We lost a lot on 9/11. We lost our residual sense of dignity. And we've only recently started getting it back. We can only hope that the trend continues.
ABC and its conservative Iranian author definitely have fun with the truth, bashing Ds and leaving the incompetent Bush free to read "The Pet Goat" in private. But we have bigger problems with disinformation in this country than this.
Consider that in a recent poll, 85% of the U.S. military enlisted troops believe that Saddam Hussein was behind 9/11 -- or a poll last year that showed that 69% of Americans believed the same.
These are bigger problems than whether America believes in some version of "Wag the Dog." The reality was that during the time the nation could have prevented an incident like 9/11 -- the time frame from 1997-2000, the Rs were attacking anything Clinton did as an attempt to distract America from the biggest concern that the Rs had on display-- whether Bubba had a little too much fun.
The Right Wing networks have been blaming Clinton for everything wrong in the world for the last 12 years, and elevating the status of its corrupt commentators for the same time period. One more TV show will hardly matter, one way or the other.
Karl Rove is no genius-- because it doesn't take a genius to understand American politics and the real level of political education of the American populace.
Most Americans are middle-class. Middle class people tend to know a lot about what affects them (their job, fantasy football, what's going on in the office) and desire any course that maintains the comfort level of the status quo, along with a chance to get rich. Republicans understand this perfectly. They know that outside that box, you can tell people anything, and if you say it with enough authority, they'll believe it.
In 1995, as an environmental activist, I had access to polling information that showed before the infamous "Logging Without Laws" salvage rider, that basically let the US Forest Service log wherever they wanted, that 80% of the American public believed that NO TIMBER WAS SOLD OR CUT on the National Forests-- a practice that has been going on since the beginning of the last century.
In 2001, after the very successful Roadless Initiative campaign run by the Heritage Forest Campaign, where over 1 million people sent in comments in favor of stopping logging in the last remaining wild places in our National Forests (not the entire territory involved), the poll numbers came back-- 80% believed that National Forests were not logged at all.
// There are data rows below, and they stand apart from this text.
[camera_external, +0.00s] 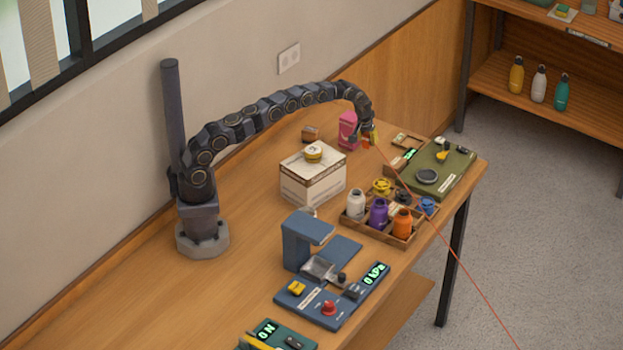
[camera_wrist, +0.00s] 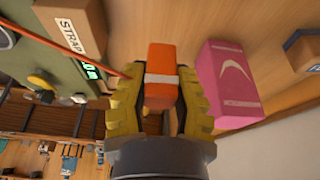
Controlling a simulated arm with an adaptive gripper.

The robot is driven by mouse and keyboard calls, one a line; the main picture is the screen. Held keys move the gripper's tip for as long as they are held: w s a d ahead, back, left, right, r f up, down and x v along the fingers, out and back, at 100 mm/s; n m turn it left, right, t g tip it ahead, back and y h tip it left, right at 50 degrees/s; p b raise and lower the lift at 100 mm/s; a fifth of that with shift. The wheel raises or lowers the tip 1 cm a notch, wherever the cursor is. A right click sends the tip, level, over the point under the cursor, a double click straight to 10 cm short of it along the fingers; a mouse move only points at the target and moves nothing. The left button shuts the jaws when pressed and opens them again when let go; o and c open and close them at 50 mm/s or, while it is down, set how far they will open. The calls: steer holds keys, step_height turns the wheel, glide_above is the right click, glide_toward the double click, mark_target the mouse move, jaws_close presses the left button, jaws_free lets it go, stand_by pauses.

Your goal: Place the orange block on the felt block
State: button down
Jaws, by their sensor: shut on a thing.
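My gripper (camera_wrist: 155,100) has its yellow-padded fingers shut on the orange block (camera_wrist: 160,72), which has a pale band across it. In the external view my gripper (camera_external: 369,136) is at the far end of the table, and the orange block (camera_external: 366,142) is a small patch at its tip, partly hidden. A pink block (camera_wrist: 225,85) with a white curved mark stands just right of the gripper in the wrist view; it also shows in the external view (camera_external: 347,130). I cannot tell for certain which is the felt block.
A white carton (camera_external: 313,178) with a yellow item on top stands left of the gripper. A divided wooden tray (camera_external: 372,232) of bottles is nearer the camera. A green panel (camera_external: 447,177) lies to the right. A thin red line crosses near the gripper.

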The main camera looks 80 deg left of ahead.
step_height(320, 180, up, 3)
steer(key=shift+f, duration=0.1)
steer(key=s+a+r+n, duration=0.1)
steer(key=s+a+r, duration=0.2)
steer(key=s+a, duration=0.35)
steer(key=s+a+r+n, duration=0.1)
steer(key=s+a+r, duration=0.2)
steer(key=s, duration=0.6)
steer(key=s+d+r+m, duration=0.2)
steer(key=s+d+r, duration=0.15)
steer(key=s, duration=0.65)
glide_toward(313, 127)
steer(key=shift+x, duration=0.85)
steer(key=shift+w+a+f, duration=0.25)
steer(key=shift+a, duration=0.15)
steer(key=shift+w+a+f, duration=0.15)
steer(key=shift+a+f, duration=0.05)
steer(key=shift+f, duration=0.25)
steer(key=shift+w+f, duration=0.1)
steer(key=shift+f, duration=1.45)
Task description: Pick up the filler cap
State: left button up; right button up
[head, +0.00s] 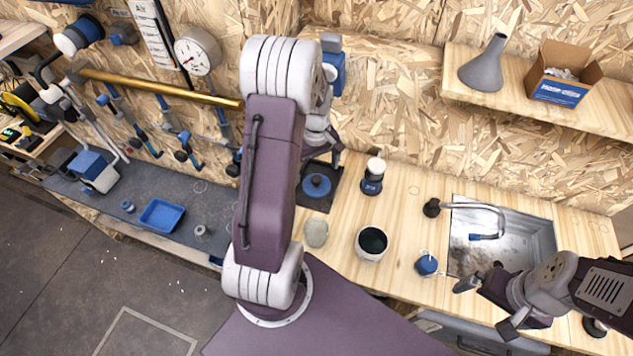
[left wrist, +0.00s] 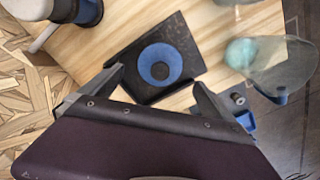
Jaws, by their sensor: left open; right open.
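A round blue cap with a dark centre (head: 316,186), which looks like the filler cap, sits on a black square tray (head: 318,205). It also shows in the left wrist view (left wrist: 160,64), lying flat on the tray (left wrist: 186,42). My left gripper (left wrist: 158,78) is open and empty, its two fingertips on either side of the tray's near edge, apart from the cap. In the head view my left arm partly hides this gripper (head: 322,152), above the tray. My right gripper (head: 483,308) is open and empty in front of the sink.
A sink (head: 500,225) is at right. A transparent object (left wrist: 272,65) stands close by.

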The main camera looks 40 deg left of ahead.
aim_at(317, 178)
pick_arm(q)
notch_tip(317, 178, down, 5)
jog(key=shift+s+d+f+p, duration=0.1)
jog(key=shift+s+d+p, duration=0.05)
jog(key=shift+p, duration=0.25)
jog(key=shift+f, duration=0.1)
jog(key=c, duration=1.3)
The same figure.
About this time, GWB was ready to assume the office, and naturally I was terrified. I realized that even a coordinated movement, with STRONG response (the Roadless Initiative gathered more public comment to a government agency than ANY other initiative in history) would make no headway against a deliberate disinformation campaign by the government.
This applies cross-issue. I haven't been involved with the abortion issue, but I'm willing to bet that most people have no idea that Roe vs. Wade only applies to the first trimester, and has ABSOLUTELY nothing to do with the famous "partial birth abortion" issue that the Right has used to undermine this basic women's right.
Karl Rove is no genius for realizing that he can lie to the American public and get away with it. He just figured out that he had to accept the statistics.
As long as we run individuals for public office on nebulous concepts of "character" and "morals", we'll see more Karl Roves. We as an electorate have to get serious about our responsibility to be informed.